Trump Signs Bill to Improve International Cooperation on Ocean Trash Cleanup
President Donald Trump signs S. 3508, the Save Our Seas Act of 2018, during a ceremony in the Oval Office of the White House on Oct. 11, 2018. (Oliver Contreras -Pool/Getty Images)
Holly Kellum
10/11/2018
Updated:
11/6/2018

President Donald Trump extended and expanded what he called a “very important” program to clean up sea-borne waste by signing a bill to boost international cooperation on removing debris from the planet’s oceans.

The Save Our Seas Act of 2018 extended the National Oceanic and Atmospheric Administration’s (NOAA) Marine Debris Program for an additional five years, and directed the State Department and other federal agencies to work internationally to prevent countries from using the ocean as a landfill.

The act charges NOAA to collaborate with other U.S. government agencies to deal with land- and ocean-based sources of the trash, both domestic and foreign.

“People don’t realize it, but all the time we’re being inundated by debris from other countries,” Trump said. “And we will be responding and very strongly.”

In attendance at the Oct. 11 signing ceremony were Sens. Dan Sullivan (R-Alaska) and Sheldon Whitehouse (D-R.I.), the sponsor and co-sponsor of the bill, respectively, whose presence attested to the bipartisan nature of the bill. The House held a voice vote on it, which wasn’t recorded; the Senate passed it unanimously, Sullivan said.
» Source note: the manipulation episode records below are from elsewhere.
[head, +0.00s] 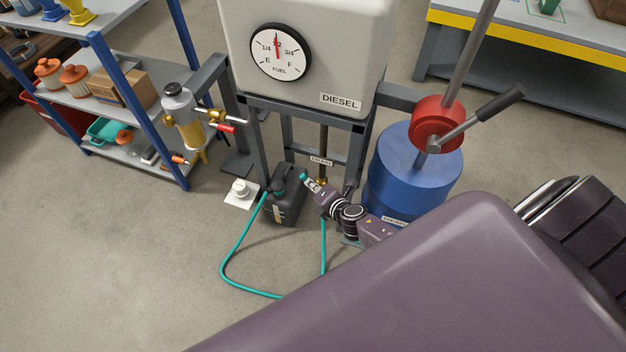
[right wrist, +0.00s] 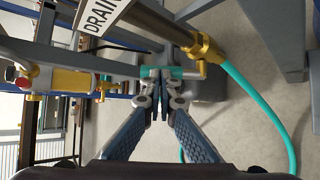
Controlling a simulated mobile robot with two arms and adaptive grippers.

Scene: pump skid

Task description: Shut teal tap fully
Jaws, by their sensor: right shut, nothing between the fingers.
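The teal tap lever (right wrist: 172,72) lies crosswise beside the brass valve body (right wrist: 203,50) under the drain pipe in the right wrist view. In the head view, the teal lever (head: 303,177) shows as a small spot near the DRAIN label. My right gripper (right wrist: 163,92) is shut and empty, its fingertips right at the lever; I cannot tell whether they touch it. In the head view, my right gripper (head: 310,184) reaches in from the lower right and partly hides the valve. My left gripper is not in view.
A teal hose (head: 230,255) loops on the floor beside a dark jerrycan (head: 285,200). The diesel tank (head: 345,50) stands on a grey frame above. A blue drum (head: 413,170) with a red pump stands at right. A blue-post shelf (head: 150,135) is at left.

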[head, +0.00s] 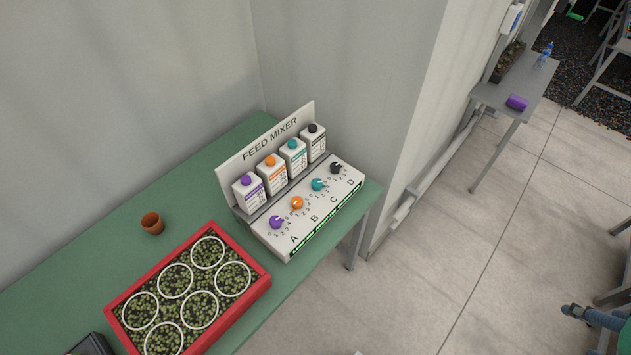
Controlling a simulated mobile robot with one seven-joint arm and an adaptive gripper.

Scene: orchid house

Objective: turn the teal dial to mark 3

Through its diplomatic channels, the United States has already been putting other countries on notice that the Trump administration will no longer tolerate trash being dumped in the ocean, Trump said.
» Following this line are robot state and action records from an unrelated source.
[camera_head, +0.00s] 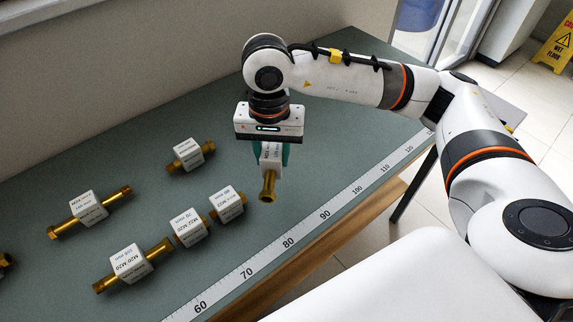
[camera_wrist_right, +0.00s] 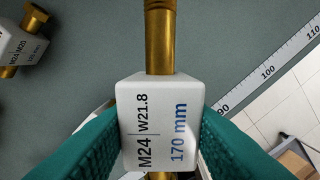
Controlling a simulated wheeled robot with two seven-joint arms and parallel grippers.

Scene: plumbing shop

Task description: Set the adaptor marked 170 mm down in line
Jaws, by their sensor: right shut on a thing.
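The adaptor marked 170 mm (camera_wrist_right: 160,122) has a white block with brass ends and reads M24 and W21.8 in the right wrist view. In the head view the same adaptor (camera_head: 269,182) hangs under my right gripper (camera_head: 272,153), one brass end toward the ruler. The gripper's green fingers are shut on the sides of its block. I cannot tell whether it touches the table. A row of adaptors lies to its left along the ruler: a long one (camera_head: 130,263), one marked 70 mm (camera_head: 188,228) and a short one (camera_head: 228,204). My left gripper is not in view.
Two more adaptors lie farther back, one at the back (camera_head: 188,154) and a long one at the left (camera_head: 86,207). A brass end shows at the left edge. A ruler strip (camera_head: 306,228) runs along the table's front edge. The grey-green table (camera_head: 330,135) is clear right of the gripper.

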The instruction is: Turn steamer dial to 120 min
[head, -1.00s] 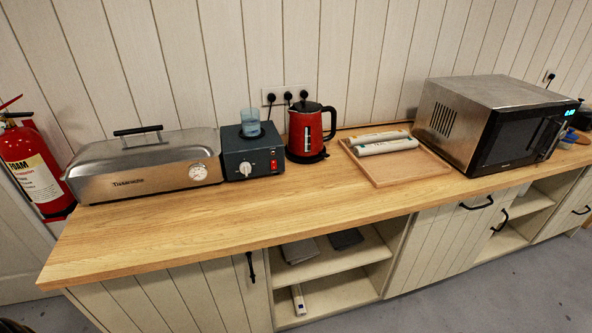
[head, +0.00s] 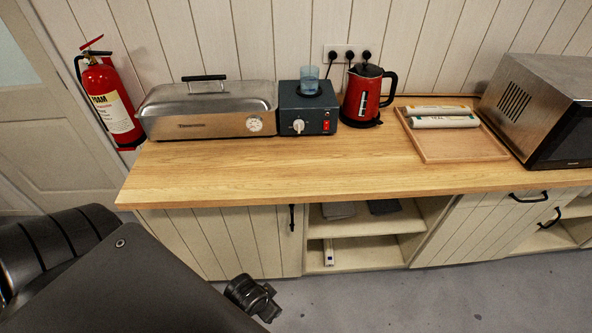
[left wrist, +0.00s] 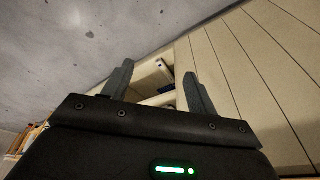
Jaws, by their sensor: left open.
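A long metal steamer box (head: 205,122) with a lid and black handle stands at the counter's left, with a round white gauge (head: 255,124) on its front. A dark control unit (head: 309,118) stands right of it, with a white dial (head: 298,126), a red switch and a clear blue cup on top. The dial's marks are too small to read. My left gripper (head: 254,297) is low in front of the cabinets, well below and apart from the counter top. In the left wrist view its two fingers (left wrist: 157,75) are spread and empty. My right gripper is out of view.
A red kettle (head: 364,93) stands right of the control unit. Further right are a wooden tray (head: 460,149) with white rolls (head: 445,121) and a microwave (head: 540,108). The counter's front strip (head: 300,180) is clear. A fire extinguisher (head: 110,105) hangs at left.

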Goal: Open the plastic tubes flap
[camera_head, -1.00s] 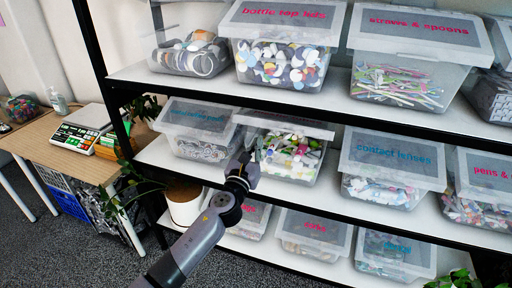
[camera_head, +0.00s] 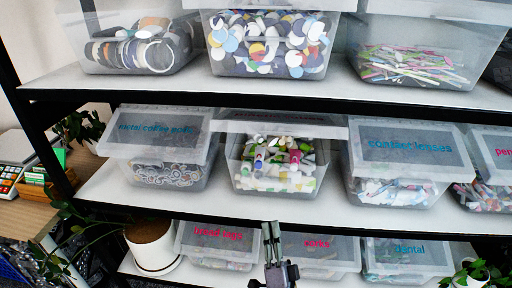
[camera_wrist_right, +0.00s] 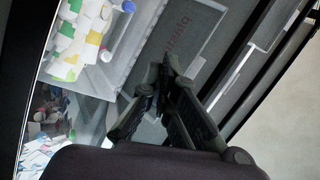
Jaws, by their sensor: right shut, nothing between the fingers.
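The plastic tubes bin (camera_head: 236,165) is a clear box in the middle of the middle shelf. Its flap (camera_head: 280,124) is raised nearly level, with its label seen at a steep slant, and the front opening shows white and coloured tubes (camera_head: 278,165). In the right wrist view the flap (camera_wrist_right: 178,45) with its pink label and the tubes (camera_wrist_right: 85,35) also show. My right gripper (camera_head: 270,226) is shut and empty, below and in front of the bin, apart from the flap in the head view. The right wrist view shows its fingers (camera_wrist_right: 158,85) up close. My left gripper is not in view.
The metal coffee pods bin (camera_head: 160,140) stands left and the contact lenses bin (camera_head: 405,160) right, both with flaps down. More bins fill the shelves above and below. A potted plant (camera_head: 150,248) stands lower left. The floor space in front is partly hidden.

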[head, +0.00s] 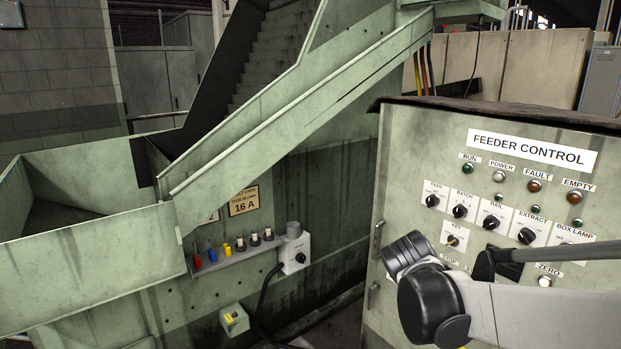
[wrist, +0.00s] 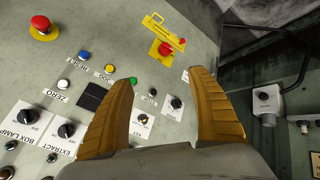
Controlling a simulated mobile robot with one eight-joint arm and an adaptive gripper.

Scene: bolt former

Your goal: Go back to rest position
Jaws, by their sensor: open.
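My gripper (wrist: 164,77) shows in the wrist view, with its two ribbed yellow fingers spread apart and nothing between them. It is over the feeder control panel (wrist: 110,25), which appears upside down there; I cannot tell the exact gap to its face. The key switch (wrist: 140,119) and a black knob (wrist: 176,103) show between the fingers. In the head view my grey arm (head: 433,297) reaches in from the right across the lower part of the panel (head: 400,170). The gripper's fingers do not show in the head view, and the arm covers some lower controls.
A red mushroom button (wrist: 42,26) and a yellow device (wrist: 164,36) stand out from the panel. A green inclined conveyor (head: 300,95) and bin (head: 90,270) fill the left. A shelf (head: 228,262) holds small coloured items. A grey socket box (head: 295,252) has a hanging cable.

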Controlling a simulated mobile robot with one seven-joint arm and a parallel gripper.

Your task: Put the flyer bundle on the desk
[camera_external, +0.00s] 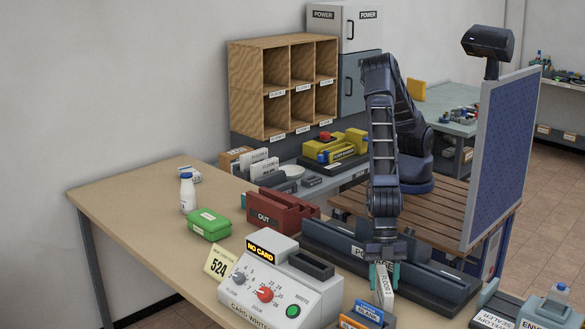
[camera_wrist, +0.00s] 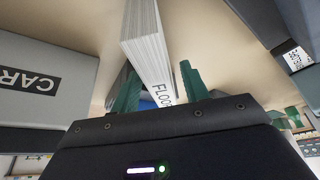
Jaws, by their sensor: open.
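My gripper (camera_external: 386,272) points down over the desk's right front part, its green fingers open. Between the fingers is a white stack of paper or cards (camera_external: 385,290) with a label reading "FLOOR 2". In the wrist view the same stack (camera_wrist: 146,45) stands between the two fingertips (camera_wrist: 157,88); I cannot tell if either touches it. No thing in view is readably marked as flyers, so I cannot tell if this stack is the flyer bundle. The desk (camera_external: 130,205) is a long beige top, clear at its left end.
A card writer (camera_external: 275,285) showing "NO CARD" stands left of my gripper. A blue item (camera_external: 369,311) is close in front. A red OUT tray (camera_external: 280,212), green box (camera_external: 209,224) and white bottle (camera_external: 187,193) stand farther back. A wooden pigeonhole rack (camera_external: 259,90) stands behind.

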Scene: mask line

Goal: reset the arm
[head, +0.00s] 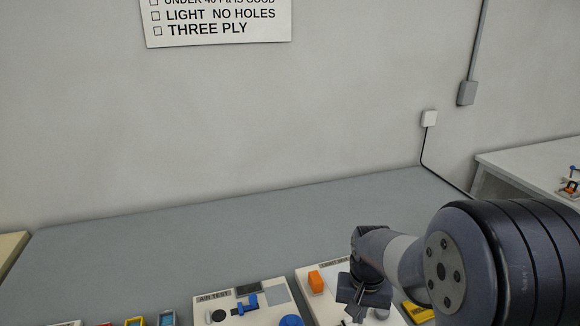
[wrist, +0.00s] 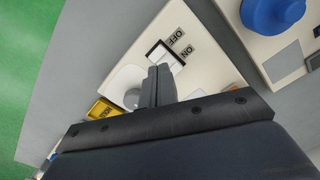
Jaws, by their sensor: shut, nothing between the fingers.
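My arm reaches in from the right side of the head view. My gripper (head: 362,302) is low over a white panel (head: 302,276) with an orange block on it. In the wrist view my gripper's fingers (wrist: 158,86) are together with nothing between them. They point at the panel near a switch (wrist: 168,55) with ON and OFF labels. The fingers hide part of the panel, and I cannot tell whether they touch it.
The AIR TEST panel (head: 205,306) with blue parts stands left of my gripper. An orange block (head: 316,281) is close beside it. A yellow item (head: 418,313) lies to its right. The grey bench (head: 150,250) is clear at the back, up to the wall.

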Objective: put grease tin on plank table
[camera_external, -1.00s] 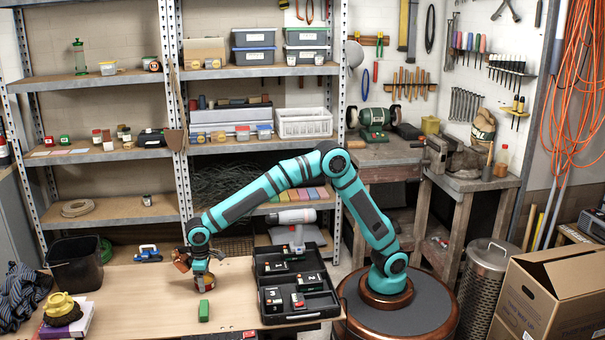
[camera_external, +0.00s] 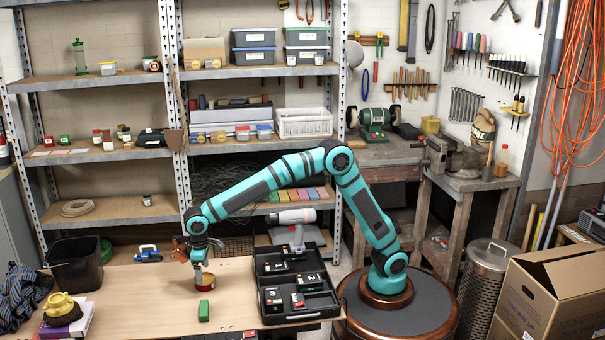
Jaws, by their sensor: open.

“And I can tell you that Dan [Sullivan] and Sheldon [Whitehouse] were very insistent on trying to get that into the USMCA, the new agreement that we have with Canada and Mexico. And we’ll be putting it into other agreements also,” Trump said.

Whitehouse concurred and said they were in the process of working it into an agreement with the Philippines, which he named as “one of the worst three” ocean polluters.
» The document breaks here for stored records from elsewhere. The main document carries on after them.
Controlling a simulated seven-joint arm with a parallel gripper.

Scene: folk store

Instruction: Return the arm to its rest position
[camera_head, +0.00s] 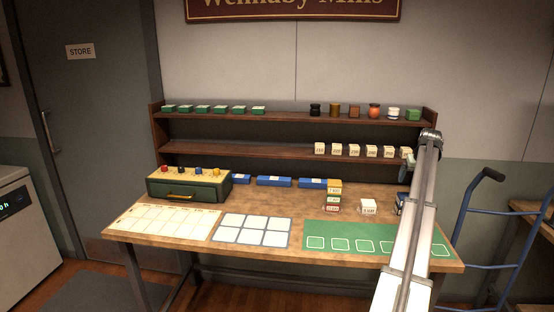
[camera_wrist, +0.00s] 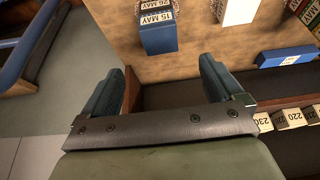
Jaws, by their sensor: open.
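My arm (camera_head: 412,235) rises from the bottom right of the head view and crosses the right end of the workbench (camera_head: 270,205). My gripper (camera_head: 406,170) is partly hidden behind the arm, near the right end of the lower shelf. In the wrist view its two fingers (camera_wrist: 160,78) stand wide apart with nothing between them. A blue block with date labels (camera_wrist: 158,36) stands on the bench beyond the fingers, apart from them.
The lower shelf (camera_head: 235,149) carries white numbered blocks (camera_head: 354,150), close to my gripper. The upper shelf (camera_head: 290,117) holds green boxes and small jars. A green drawer box (camera_head: 187,190), a white block (camera_head: 368,206) and a green mat (camera_head: 345,230) are on the bench. A blue hand truck (camera_head: 488,238) stands right.

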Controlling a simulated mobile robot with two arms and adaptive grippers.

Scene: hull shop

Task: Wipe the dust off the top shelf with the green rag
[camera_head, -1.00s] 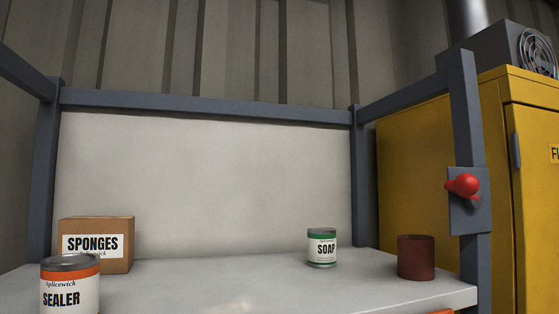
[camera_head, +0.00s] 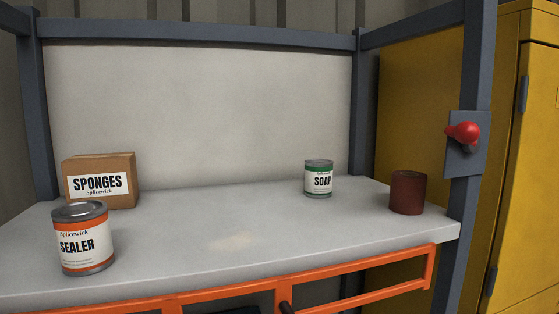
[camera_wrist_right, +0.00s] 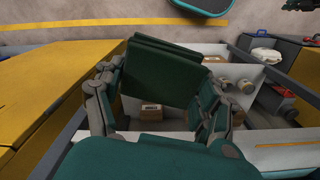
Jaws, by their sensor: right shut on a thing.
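The top shelf (camera_head: 330,221) is a pale grey board in a blue-grey frame. A faint beige patch of dust (camera_head: 232,242) lies near the middle of it, toward the front. In the right wrist view my right gripper (camera_wrist_right: 160,92) is shut on the green rag (camera_wrist_right: 165,72), a dark green folded cloth held between its fingers. Neither gripper shows in the head view. My left gripper is not clearly in any view.
A sealer can (camera_head: 84,240) and a sponges box (camera_head: 101,183) stand at the shelf's left. A soap can (camera_head: 318,180) and a dark red cylinder (camera_head: 407,192) stand at its right. A red knob (camera_head: 463,133) sits on the right post. The shelf's middle is clear.

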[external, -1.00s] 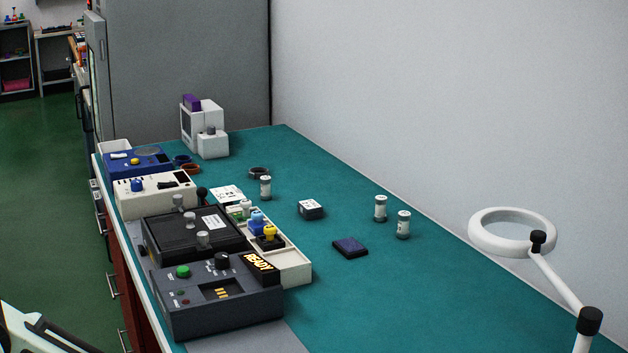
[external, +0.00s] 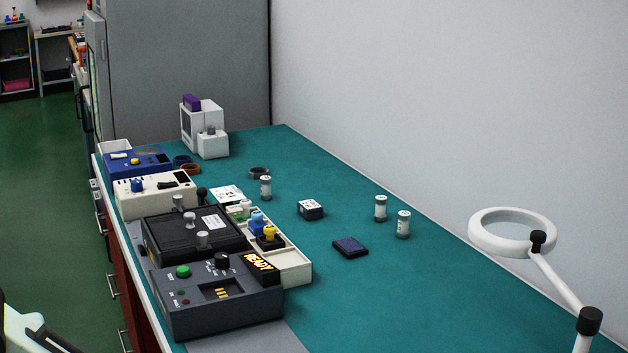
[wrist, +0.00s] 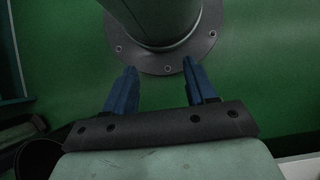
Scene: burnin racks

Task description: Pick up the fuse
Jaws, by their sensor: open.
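One fuse-like cylinder (external: 265,187) stands by the trays, and two more, a farther cylinder (external: 380,208) and a nearer cylinder (external: 403,225), stand close together toward the wall. I cannot tell which of them is the fuse. My gripper (wrist: 159,68) shows in the wrist view with its two blue fingers apart and nothing between them. It is over the green floor near my own base, away from the bench. No fuse shows in the wrist view.
A dark grey device (external: 215,300) with a lit READY display, a black box (external: 190,238), and a cream tray (external: 295,268) line the bench's left edge. A dark square block (external: 350,247) and a small labelled box (external: 311,209) lie mid-bench. A ring lamp (external: 478,232) stands at right.
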For Trump, the issue is an economic one as well as an environmental one. The United States has to clean up the trash that floats into U.S. waters and onto U.S. beaches each year, which not only creates a burden on the government, but hurts businesses along the coast. In one national ocean cleanup, the Ocean Conservancy reported picking up 4,144,109 pounds of trash from over 8,500 miles of coastline.

“This waste, trash, and debris harms not only marine life, but also fishermen, coastal economies along America’s vast stretches,” Trump said. “As president, I will continue to do everything I can to stop other nations from making our oceans into their landfills.”

The act also requires a representative from the State Department, as well as from the Department of the Interior, to join the Interagency Marine Debris Coordinating Committee.

The nonprofit Ocean Conservancy called the legislation a “triumph of bipartisanship,” and praised it for addressing the “the ever-increasing global marine-debris problem.”

Even the American Chemistry Council, an association of chemical manufacturers and other chemistry-related businesses, applauded the passage of the legislation. “This important bipartisan legislation reinvigorates existing programs and includes language recognizing the need to address the lack of waste management systems in developing countries,” it said on its blog.

The Plastics Industry Association also thanked the Trump administration for “demonstrating your commitment to combatting marine debris.”